My first move toward transition was to explore online, mostly on LiveJournal, MySpace, and a now-defunct bulletin board called strap-on.org. It was split into discussion rooms that resembled the identity politics of the new millennium—a POC exclusive space, a transgender umbrella board, an area to talk about popular culture and feminism, a space for survivors of violence, a femme area, as well as specific discussion rooms for BDSM, a wide open anything goes space, and I can’t even remember what else. If a dozen years earlier I’d gotten obsessed with online gaming (known as MUDs), now I was headlong in the waters of my own subjectivity. It was fascinating, in that terrifying way. I was nothing but my persona. But wait, I was my persona? I had to ask large questions of myself that were way more vulnerable-making than the entirety that had come before. I was afraid of my own narcissism, but my foray into hyperspace was already a leap, and I couldn’t force myself backwards because I falling somewhere very deep.

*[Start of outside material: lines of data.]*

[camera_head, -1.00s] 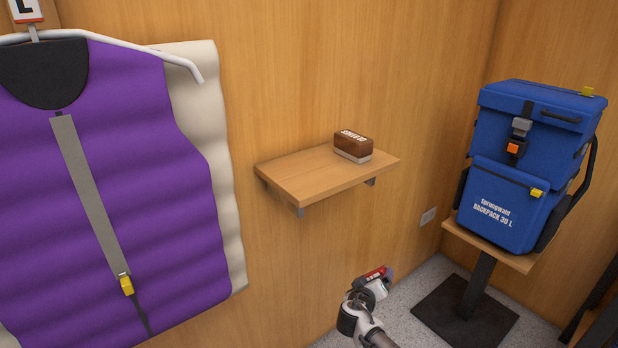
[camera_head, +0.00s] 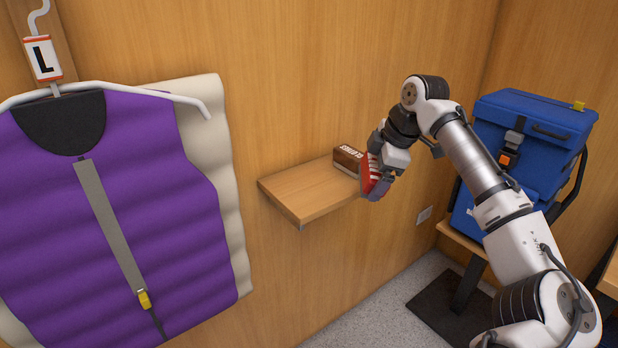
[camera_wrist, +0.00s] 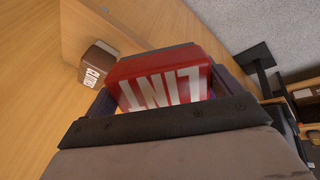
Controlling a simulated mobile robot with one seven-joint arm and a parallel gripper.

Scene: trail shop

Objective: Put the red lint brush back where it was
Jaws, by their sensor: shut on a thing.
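The red lint brush (camera_head: 370,177) is held in my gripper (camera_head: 377,181), at the right end of the small wooden wall shelf (camera_head: 303,196). In the wrist view the brush (camera_wrist: 165,82) fills the space between the fingers, its white LINT lettering facing the camera. My gripper (camera_wrist: 160,97) is shut on it. The brush looks close to the shelf's right edge; whether it touches the shelf cannot be told. My gripper and the brush hide the shelf's right end in the head view.
A brown block-shaped brush (camera_head: 347,159) stands on the shelf just behind the lint brush; it shows in the wrist view too (camera_wrist: 97,64). A purple vest (camera_head: 160,190) hangs at left. A blue backpack (camera_head: 540,125) stands at right, partly behind my arm. The shelf's left part is bare.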

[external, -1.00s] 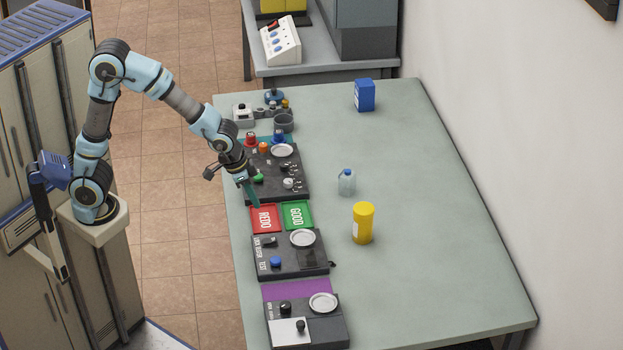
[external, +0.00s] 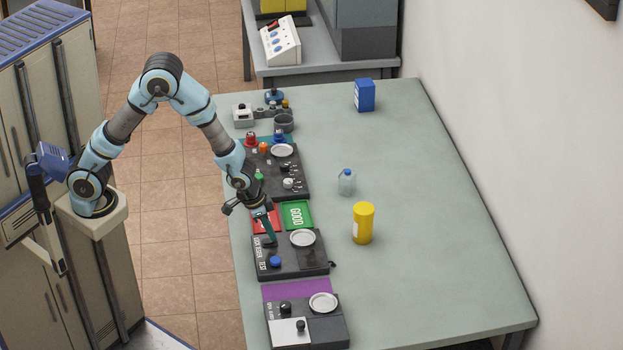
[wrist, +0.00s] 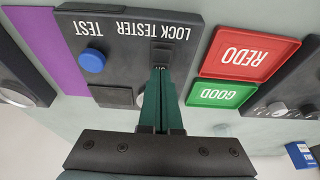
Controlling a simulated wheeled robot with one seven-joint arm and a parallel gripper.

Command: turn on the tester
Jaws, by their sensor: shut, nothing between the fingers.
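The lock tester (external: 290,265) is a dark box on the table, with a blue TEST button (external: 275,262) and a white round dish (external: 302,238). In the wrist view the lock tester (wrist: 130,45) appears upside down, with its blue button (wrist: 92,61) at left. Its black switch (wrist: 163,52) sits beside the printed name, with a small label partly covered by my fingertips. My gripper (external: 271,241) is shut and empty, pointing down at the switch. In the wrist view the gripper's green fingertips (wrist: 160,72) are right by the switch; I cannot tell whether they touch.
A red REDO tray (external: 262,217) and a green GOOD tray (external: 297,215) lie just behind the tester. A purple mat (external: 296,289) and another dark device (external: 330,336) lie in front. A yellow bottle (external: 363,224) stands to the right, where the table is mostly clear.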

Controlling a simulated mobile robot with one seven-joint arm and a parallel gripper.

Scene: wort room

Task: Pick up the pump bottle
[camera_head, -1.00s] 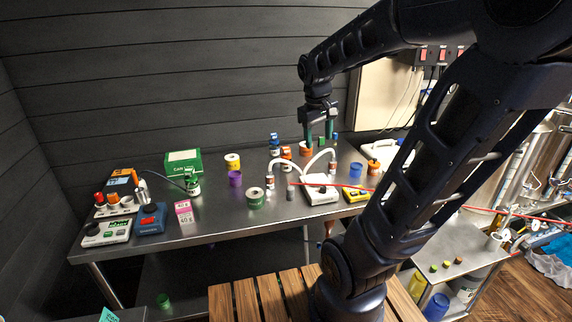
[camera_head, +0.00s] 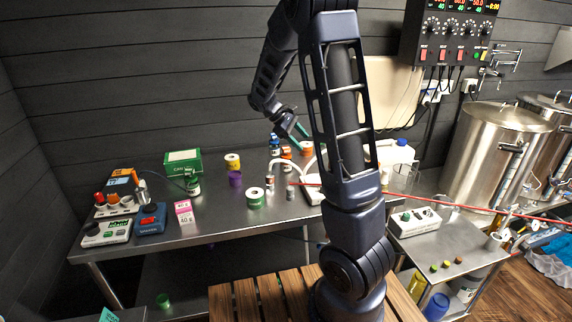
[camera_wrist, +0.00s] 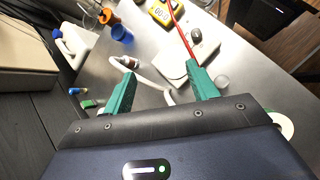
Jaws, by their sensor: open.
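A small green-and-white bottle with a dark top (camera_head: 192,184) stands at the left of the steel table, in front of the green box; it looks most like the pump bottle, but it is too small to be sure. My gripper (camera_head: 298,139) is above the back middle of the table, well to the right of that bottle. It tilts down to the right, and its green fingers are apart and empty. In the wrist view my gripper (camera_wrist: 162,88) shows nothing held between its fingers, and that bottle is not seen.
A white tubed device (camera_wrist: 174,68), a yellow meter (camera_wrist: 160,12) and a white jug (camera_wrist: 76,44) are in the wrist view. A green spool (camera_head: 255,198), purple cup (camera_head: 235,179) and pink box (camera_head: 184,211) stand on the table (camera_head: 225,222). A red line crosses the right side.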

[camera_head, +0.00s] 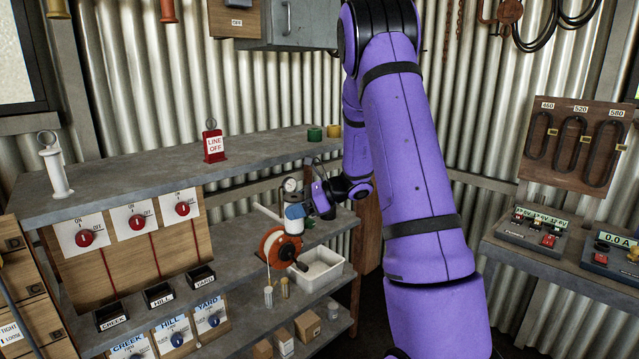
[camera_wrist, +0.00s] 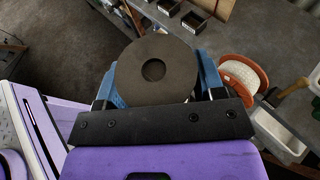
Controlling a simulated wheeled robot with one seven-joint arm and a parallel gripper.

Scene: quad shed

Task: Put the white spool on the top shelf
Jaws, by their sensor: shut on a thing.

Then real people emerged from the brightly lit pixels on my screen. I drove five hours to New York City to meet people I would never have to see in the material world again if I didn’t want to (read: if I was a big transgender flop). That went okay, even as it provided evidence that I was very much out of the politically correct loop for how to interact with other trans people. I struggled in my romantic relationship with a person who was himself transitioning and who was strangely territorial about the process. He declared that I wasn’t allowed to go to DCATS, the transmasculine group in DC, even if he’d gone only to a couple of meetings himself. So I stayed away. But I learned of another group that met in Glen Burnie, Maryland, of all places. It was way too suburban for my boyfriend to be caught dead there, so I drove out the dark highways to a Friendly’s restaurant, and met half a dozen trans men who liked to chat over fried clams and sundaes. And that is where I met Kitt Kling.  Read More…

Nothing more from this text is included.